I’m thinking that get() type methods should by default return a promise but if the last argument is a function, call that as a callback when the result is ready. I think that keeps everyone happy. The alternative is to keep a copy of all values in the UI thread but I think that’s a double lose, because of the overhead of maintaining it and because of encouraging synchronous / blocking patterns.

@trusktr, yeah, we can definitely use toString() / blob… I think our “production” bundle should be a single file that includes the entire worker build inside of it and launches it this way. Just remember that everything we send needs to be self contained; so an entire build is ok, and an isolated function (i.e. not a closure) is ok, but a function that requires/imports anything is a no go (unless we get very funky with our build system but that’s nothing I want to tackle yet).

trusktr · September 24, 2015, 5:32pm

Would that limit us to a single worker? Maybe we can have a single worker to communicate with, but that worker can make sub workers for different things if needed? Hmmm…

I updated the original post to add resource links, including webworkify and worker-loader for Browserify and Webpack. I’m starting my prototype. Gotta catch up!

gadicc · September 24, 2015, 6:12pm

No, not at all. I mean the minified worker build will land up as a string in the main build, which then uses the blob / “hybrid” method to launch the actual worker (i.e. no need to wait for the worker to load and only then start requesting it’s own scripts). We can do this as many times as we want.

Note, no sub workers in Chrome (and no plans for it either). But their comment there about using MessagePorts is exactly what I ended up doing. Unfortunately Firefox doesn’t support MessagePorts, so would be better to use sub workers there :> (rather than proxying via the UI thread, which would impact rendering).
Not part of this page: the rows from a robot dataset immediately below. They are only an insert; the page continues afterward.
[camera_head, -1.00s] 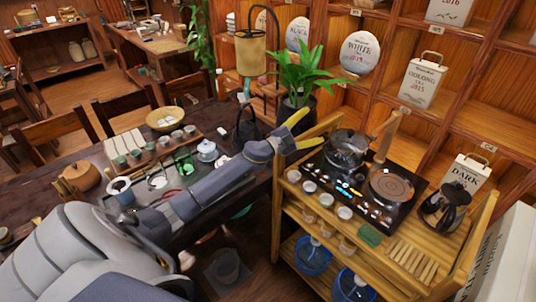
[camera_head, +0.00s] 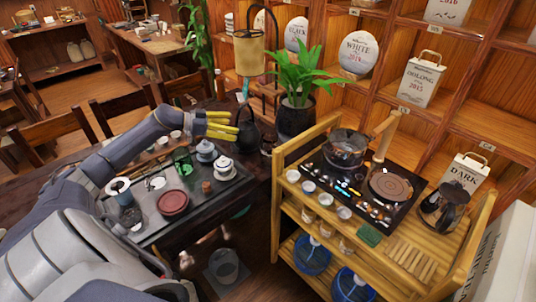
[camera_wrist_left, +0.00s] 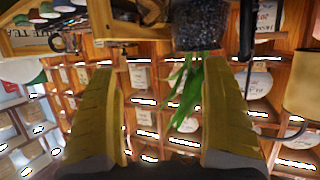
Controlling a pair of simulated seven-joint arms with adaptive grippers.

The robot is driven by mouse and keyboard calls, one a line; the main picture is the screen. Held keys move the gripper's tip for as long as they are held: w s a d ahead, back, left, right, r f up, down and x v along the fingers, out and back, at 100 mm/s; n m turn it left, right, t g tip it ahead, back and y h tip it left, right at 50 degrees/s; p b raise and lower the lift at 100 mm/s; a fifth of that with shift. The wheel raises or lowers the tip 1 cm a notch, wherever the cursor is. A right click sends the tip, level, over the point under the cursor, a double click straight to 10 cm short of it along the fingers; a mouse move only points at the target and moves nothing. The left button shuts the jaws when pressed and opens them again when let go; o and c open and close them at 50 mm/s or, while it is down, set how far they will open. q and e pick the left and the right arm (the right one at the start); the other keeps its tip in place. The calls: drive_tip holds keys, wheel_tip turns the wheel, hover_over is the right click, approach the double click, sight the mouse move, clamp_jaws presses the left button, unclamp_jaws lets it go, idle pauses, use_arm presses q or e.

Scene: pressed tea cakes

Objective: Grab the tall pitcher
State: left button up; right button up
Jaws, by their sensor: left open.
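A clear, green-tinted glass vessel (camera_head: 183,161), possibly the tall pitcher, stands upright on the dark tea tray (camera_head: 215,203). My left gripper (camera_head: 230,125) is open and empty, above and to the right of the green glass, beside the black iron kettle (camera_head: 250,135). In the left wrist view its yellow fingers (camera_wrist_left: 172,90) stand wide apart with nothing held. My right gripper is not in view.
A potted plant (camera_head: 297,88) and a hanging lamp (camera_head: 249,52) stand behind the gripper. The cart (camera_head: 415,257) carries a hob, a glass kettle and small cups.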

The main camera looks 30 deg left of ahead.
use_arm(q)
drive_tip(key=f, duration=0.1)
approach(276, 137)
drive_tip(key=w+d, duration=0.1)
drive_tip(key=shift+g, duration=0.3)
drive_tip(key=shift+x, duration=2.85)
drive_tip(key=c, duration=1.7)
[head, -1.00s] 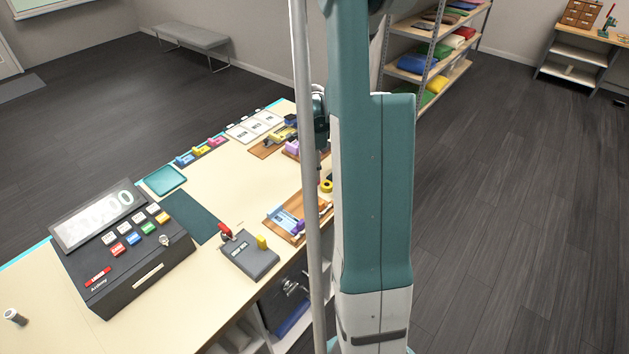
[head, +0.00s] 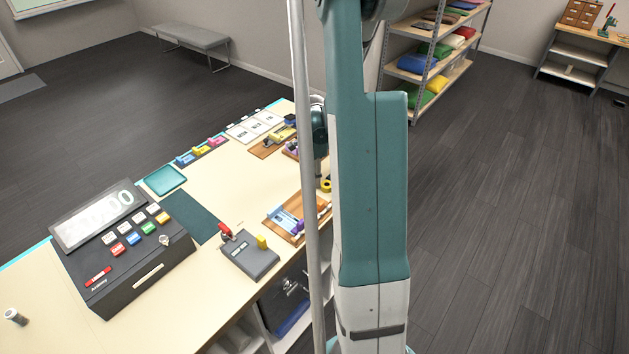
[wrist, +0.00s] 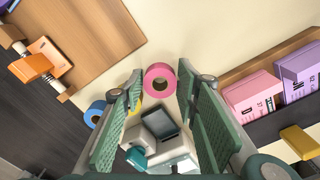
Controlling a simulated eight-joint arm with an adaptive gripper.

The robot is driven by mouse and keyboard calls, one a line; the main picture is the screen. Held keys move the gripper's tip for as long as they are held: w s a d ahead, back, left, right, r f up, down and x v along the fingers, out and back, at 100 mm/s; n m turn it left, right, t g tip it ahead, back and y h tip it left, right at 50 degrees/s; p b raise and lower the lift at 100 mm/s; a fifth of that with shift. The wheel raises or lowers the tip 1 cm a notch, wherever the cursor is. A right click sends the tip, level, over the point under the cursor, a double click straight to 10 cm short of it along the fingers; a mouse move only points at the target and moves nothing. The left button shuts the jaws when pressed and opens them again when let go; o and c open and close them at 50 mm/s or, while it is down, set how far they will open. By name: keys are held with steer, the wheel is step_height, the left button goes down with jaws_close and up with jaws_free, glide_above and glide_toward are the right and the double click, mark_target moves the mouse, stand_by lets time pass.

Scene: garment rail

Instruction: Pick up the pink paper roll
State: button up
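The pink paper roll (wrist: 160,83) lies on the cream table top in the wrist view, its dark centre hole showing. My gripper (wrist: 161,80) is open, with one green ribbed finger on each side. The roll appears in the gap between the fingertips, and nothing is gripped. I cannot tell how far the tips are above it. In the head view the pole and my arm hide the pink roll and most of my gripper.
A blue roll (wrist: 95,113) and a partly hidden yellow roll (wrist: 135,106) are near the left finger. A white device (wrist: 165,140) with a grey screen is close by. Pink cards (wrist: 252,96) and purple cards (wrist: 300,72) stand in a holder at right. A vertical pole (head: 305,150) stands before my arm.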

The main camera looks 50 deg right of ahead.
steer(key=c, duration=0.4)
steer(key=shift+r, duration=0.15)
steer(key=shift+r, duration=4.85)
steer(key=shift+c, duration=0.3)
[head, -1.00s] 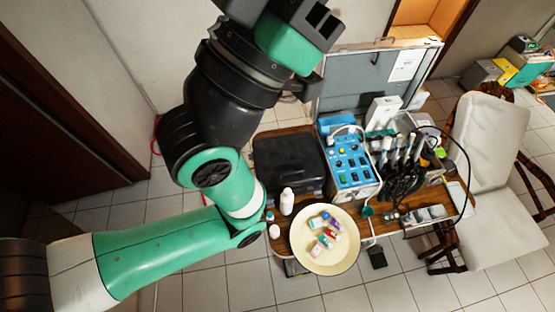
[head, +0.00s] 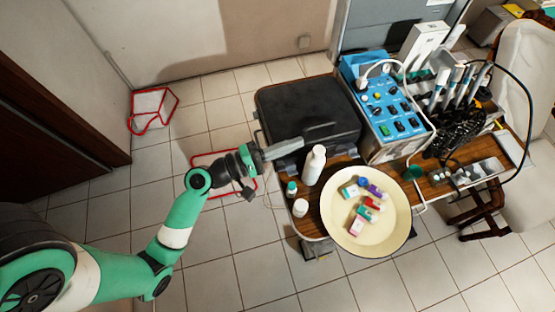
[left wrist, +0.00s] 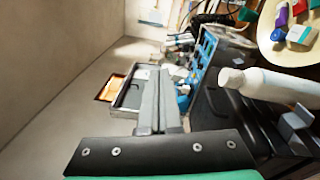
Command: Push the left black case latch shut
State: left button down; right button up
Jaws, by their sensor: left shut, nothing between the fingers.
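The black case (head: 300,100) lies closed on the wooden table in the head view. My left gripper (head: 332,132) is shut and empty, its grey fingers lying along the front side of the case. In the left wrist view the fingers (left wrist: 160,78) point away from the camera, and the dark side of the case (left wrist: 215,105) is to their right. A small grey piece (left wrist: 293,127) by the case may be a latch; I cannot tell which one. The left latch is not clear in the head view, and contact with the fingers cannot be told.
A white bottle (head: 314,165) stands just in front of the case, with small bottles (head: 296,198) nearby. A cream bowl (head: 340,225) of colourful items is at front right. A blue control unit (head: 390,115) stands right of the case.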

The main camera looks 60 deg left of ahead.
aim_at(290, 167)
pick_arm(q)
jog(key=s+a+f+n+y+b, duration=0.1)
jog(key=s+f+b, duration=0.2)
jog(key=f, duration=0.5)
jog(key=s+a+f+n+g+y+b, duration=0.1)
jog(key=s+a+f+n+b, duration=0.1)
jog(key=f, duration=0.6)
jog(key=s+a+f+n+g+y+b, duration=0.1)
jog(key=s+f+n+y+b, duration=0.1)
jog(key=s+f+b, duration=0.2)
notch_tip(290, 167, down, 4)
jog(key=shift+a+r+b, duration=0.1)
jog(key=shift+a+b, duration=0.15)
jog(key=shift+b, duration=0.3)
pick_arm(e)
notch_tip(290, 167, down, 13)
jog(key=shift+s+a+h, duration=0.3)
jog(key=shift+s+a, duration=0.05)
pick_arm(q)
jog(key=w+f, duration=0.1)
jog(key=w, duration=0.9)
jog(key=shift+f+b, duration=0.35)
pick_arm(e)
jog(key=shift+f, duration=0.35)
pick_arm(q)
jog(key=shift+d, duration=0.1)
Re “funky build systems”, I meant allow something like require() (or "import Blah from blah" (with quotes, as text) in the functions, track dependencies and push them all through to the worker too… that’s nothing any current builder supports, we’d have to write our own that interacts with an existing one. I don’t really think it’s something we seriously want to do, but it’s certainly possible :>

trusktr · September 24, 2015, 9:01pm

Ah, dang. A possibility I was imagining was a scene graph in a root worker, and it sends matrix calculations to sub workers.

Can you give a little more detail on how it’d impact rendering? Do you mean because of the extra overhead of relaying messages between workers? That’s interesting to think about though. We can make an API that is agnostic of sub workers vs same-level workers with message ports.

So you mean something at runtime? What’s the difference between what you’re describing and webworkify/worker-loader?

oldschooljarvis · October 5, 2015, 7:37am

Just ran across this, it’s a rather fantastic summary of the future:

If only we had the luxury of say, waiting two years.

trusktr · November 16, 2015, 7:42pm

I thought this was awesome too, which also mentions SIMD: http://www.2ality.com/2015/11/tc39-process.html

Will we still need web workers? Or can a single ui-thread’s SIMD instruction sequence perfectly saturate all CPU cores during a requested animation frame?